In an article headlined “Russia is still on the verge of disintegration, even if Prigozhin turned his men back,” UK Telegraph columnist Daniel Hannan thought Putin is ruling on borrowed time: “Putin’s power rests on projection, on propaganda, on the image of invincibility. Now, all of a sudden, the curtain has been snatched back, revealing the Wizard of Oz as a small, mediocre, frightened man….

“The siloviki, the strongmen around Putin, sense his vulnerability, and are making alliances in preparation for the transition,” Hannan said. “The generals and admirals who hold the other half of the nuclear codes could still be maneuvering. Perhaps nine of Russia’s regions and republics could be ready to call independence referendums, having had enough of a Muscovite clique which seizes their natural resources, conscripts their young men, and offers them nothing in return. . . .

“One man who understands these subtleties is Prigozhin, a minor Leningrad gangster who rose with Putin and was rewarded with a big catering contract before he launched the Wagner Group,” Hannan said.

A USA Today article posted June 28 said: “Zev Faintuch, senior intelligence analyst at Global Guardian •an international security firm with boots on the ground in Ukraine — said Putin’s ‘monopoly on violence in Russia is over.’ Putin’s power, Faintuch said, was derived from his ability to control the ‘underbosses’ of Russia.

“ ‘What is clear is that we are now witnessing the final act of Putin’s reign, and possibly even that of the modern Russian state,’ Faintuch told USA Today.”

Biden’s Fantasy World

In any case, the last thing the U.S. needs in these turbulent times — with war continuing in Ukraine due to massive U.S. funding, and an aggressive Communist China slipping the Biden “Catholic” crime family millions of dollars — is befuddled, elderly Joe Biden as commander-in-chief, backstopped by babbling incompetent, racially correct Kamala Harris.

From Caracas to Havana to Beijing to Moscow, dictators must laugh themselves to sleep at night with thoughts of babbling U.S. leader Biden spouting nonsense about building vital railroad bridges over the oceans and the “existential threat” of climate change, while he stumbles or falls on stairs and stages.

In one instance of how dangerous Biden’s fantasy world is, CNN, no enemy of his regime, once again noted on June 21 Biden’s continuing completely false claim that he has flown 17,000 miles with Chinese President Xi Jinping, “usually one on one,” as supposed proof of how close their relationship is.

“A White House official told CNN in early 2021 that Biden was adding up his ‘total travel back and forth’ for meetings with Xi. But that is very different than traveling ‘with him’ as Biden keeps saying, especially in the context of his boasts about how well he knows Xi,” the CNN story said. “Biden has had more than enough time to make his language more precise.”

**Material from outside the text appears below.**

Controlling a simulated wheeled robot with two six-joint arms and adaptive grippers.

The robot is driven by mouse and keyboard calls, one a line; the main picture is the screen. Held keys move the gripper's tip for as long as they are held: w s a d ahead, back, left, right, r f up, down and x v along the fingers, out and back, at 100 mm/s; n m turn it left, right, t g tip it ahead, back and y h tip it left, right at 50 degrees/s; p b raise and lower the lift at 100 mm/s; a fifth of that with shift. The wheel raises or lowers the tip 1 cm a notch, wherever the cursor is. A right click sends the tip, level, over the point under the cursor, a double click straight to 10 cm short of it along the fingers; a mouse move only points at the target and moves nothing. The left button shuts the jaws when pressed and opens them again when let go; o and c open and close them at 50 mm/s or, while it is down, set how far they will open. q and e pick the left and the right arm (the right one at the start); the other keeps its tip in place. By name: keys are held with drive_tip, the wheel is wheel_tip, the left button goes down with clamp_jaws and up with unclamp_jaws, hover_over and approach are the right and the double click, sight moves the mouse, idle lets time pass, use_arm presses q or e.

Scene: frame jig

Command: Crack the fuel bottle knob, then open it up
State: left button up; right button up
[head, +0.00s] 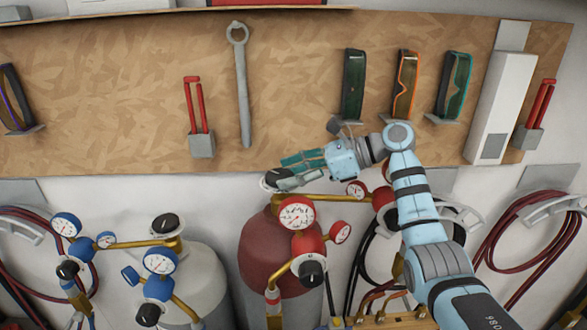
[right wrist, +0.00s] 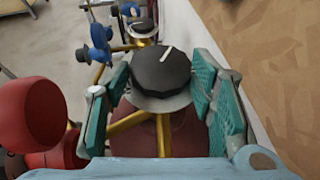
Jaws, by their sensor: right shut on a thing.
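The fuel bottle appears to be the dark red cylinder (head: 262,240) in the middle of the head view. Its black top knob (head: 272,178) is partly covered by my right gripper (head: 290,172). In the right wrist view, the black knob (right wrist: 161,68) with a white pointer line sits between the two teal finger pads. My right gripper is shut on this knob from its two sides. The dark red bottle top (right wrist: 140,135) shows below it. My left gripper is in neither view.
A grey bottle (head: 200,275) with blue gauges stands to the left. Red gauges (head: 297,213) and a lower black knob (head: 312,272) sit on the red bottle's front. Behind is a wooden tool board (head: 290,60) with a wrench (head: 242,90) and glasses. Hoses hang at right.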

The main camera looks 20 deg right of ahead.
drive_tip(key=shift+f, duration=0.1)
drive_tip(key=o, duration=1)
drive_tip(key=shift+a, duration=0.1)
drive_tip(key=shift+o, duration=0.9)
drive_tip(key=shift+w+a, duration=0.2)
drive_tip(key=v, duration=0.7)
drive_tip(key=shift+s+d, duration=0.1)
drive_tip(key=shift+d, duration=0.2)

The same CNN story noted, among various falsehoods and bloopers by Biden, the president’s utterly weird claim that putting a brace on a pistol turns it into a gun and allows it to fire higher-caliber bullets. The story noted that a pistol already is a gun, and a brace has no effect to increase the caliber.

These aren’t instances where he stutters or keeps calling Ukraine by the name of some other country. This is Biden speaking obvious nonsense.

An Underground Deal?

The Wanderer asked two sources to comment on the recent events in Russia. National conservative commentator Quin Hillyer said on June 28: “Even if liberal activists tried to excuse away the Soviets while now treating Putin as a pariah, the important thing is that this time they are correct. Likewise, any so-called ‘conservative’ who in any way, shape, or form tries to defend Putin is a hypocrite of the first order and, worse, this time is dead wrong. He is a murderous thug.”

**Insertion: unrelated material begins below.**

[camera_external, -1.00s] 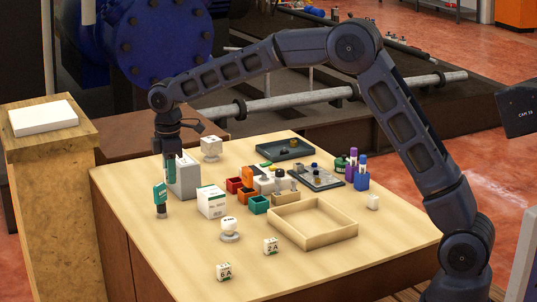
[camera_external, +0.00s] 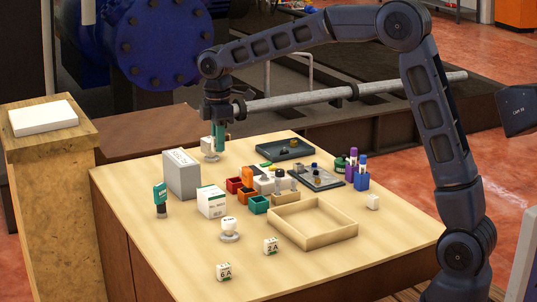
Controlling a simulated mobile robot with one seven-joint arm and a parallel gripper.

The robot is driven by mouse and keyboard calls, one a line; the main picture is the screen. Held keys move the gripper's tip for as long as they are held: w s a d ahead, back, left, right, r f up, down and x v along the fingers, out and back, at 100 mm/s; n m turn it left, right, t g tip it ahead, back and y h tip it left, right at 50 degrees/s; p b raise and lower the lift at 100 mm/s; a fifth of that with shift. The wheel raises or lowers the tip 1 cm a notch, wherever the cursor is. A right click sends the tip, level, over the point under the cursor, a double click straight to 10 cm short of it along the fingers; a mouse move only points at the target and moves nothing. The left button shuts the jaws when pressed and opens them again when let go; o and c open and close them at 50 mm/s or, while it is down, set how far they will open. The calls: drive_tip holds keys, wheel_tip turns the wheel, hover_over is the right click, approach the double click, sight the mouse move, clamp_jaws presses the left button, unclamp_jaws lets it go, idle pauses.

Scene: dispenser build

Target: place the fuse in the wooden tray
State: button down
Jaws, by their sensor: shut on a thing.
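My gripper (camera_external: 218,128) points down near the back left of the table, shut on a narrow teal piece (camera_external: 218,137). The piece looks upright and above the table, in front of part of a white block (camera_external: 208,148). It is too small to tell for sure that it is the fuse.
A tall grey-white box (camera_external: 182,174) and a shorter white box (camera_external: 211,202) stand left of centre. Small coloured bins (camera_external: 259,205) and dark trays (camera_external: 284,149) fill the middle and back. White cubes marked 6A (camera_external: 223,272) and 2A (camera_external: 271,246) lie in front.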

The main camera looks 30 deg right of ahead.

Mary Ann Kreitzer, who runs the Virginia-based Catholic blog Les Femmes — The Truth, said on June 28: “The situation between Russia and Ukraine gets ‘curiouser and curiouser’ in the words of Alice in Wonderland. I’m not sure what to make of the Wagner Group’s ‘attempted coup.’ It was certainly resolved quickly. When I look at a map, sending Yevgeny Prigozhin and the Wagner Group to Belarus seems to put Ukraine in a squeeze position facing hostile troops on multiple fronts.

“Could there be an underground deal with a false conflict between Putin and Prigozhin? On the other hand, everything I’ve read indicates the hostile move was real,” Kreitzer said. “But then, these days, where the tail is often wagging the dog, it’s hard to know the truth. The mainstream media is touting this as a defeat for Putin that makes him look weak. On the other hand, his immediate taking charge and resolving it makes him look presidential.

“So where is the truth? I don’t know enough about military matters to say,” Kreitzer said. “But it certainly adds to the head-shaking confusion of this endless conflict that is devastating the poor people of Ukraine. Pray for peace.”

Kreitzer also sent along for consideration a June 28 post from the LewRockwell.com blog, which bills itself as “anti-state, anti-war, pro-market.”

Written by Pepe Escobar, a Brazilian journalist and geopolitical analyst, the column is headlined “Putin wins — on all counts” and comments: “As for the dazed and confused collective West, especially the NATO-Kiev junta, with everyone instantly rebranding Wagner from ‘terrorists’ to ‘freedom fighters,’ getting bogged down in their own swamp is the art they excel in. . . .

“Putin winning on all counts implies the whole civilian population — and the military — engaged into preserving him and the Russian institutions, as well as perfecting them,” Escobar said. “There’s absolutely no nation anywhere across the collective West where we find this level of citizen support.

“Russian politics is a special animal. It works at the highest level and also at grassroots level — unlike in the West, where the norm is deep hatred between the elites and the people,” he said. “…For a few hours, the West was betting heavily on the dismemberment of Russia. Not now. And not in the foreseeable future.”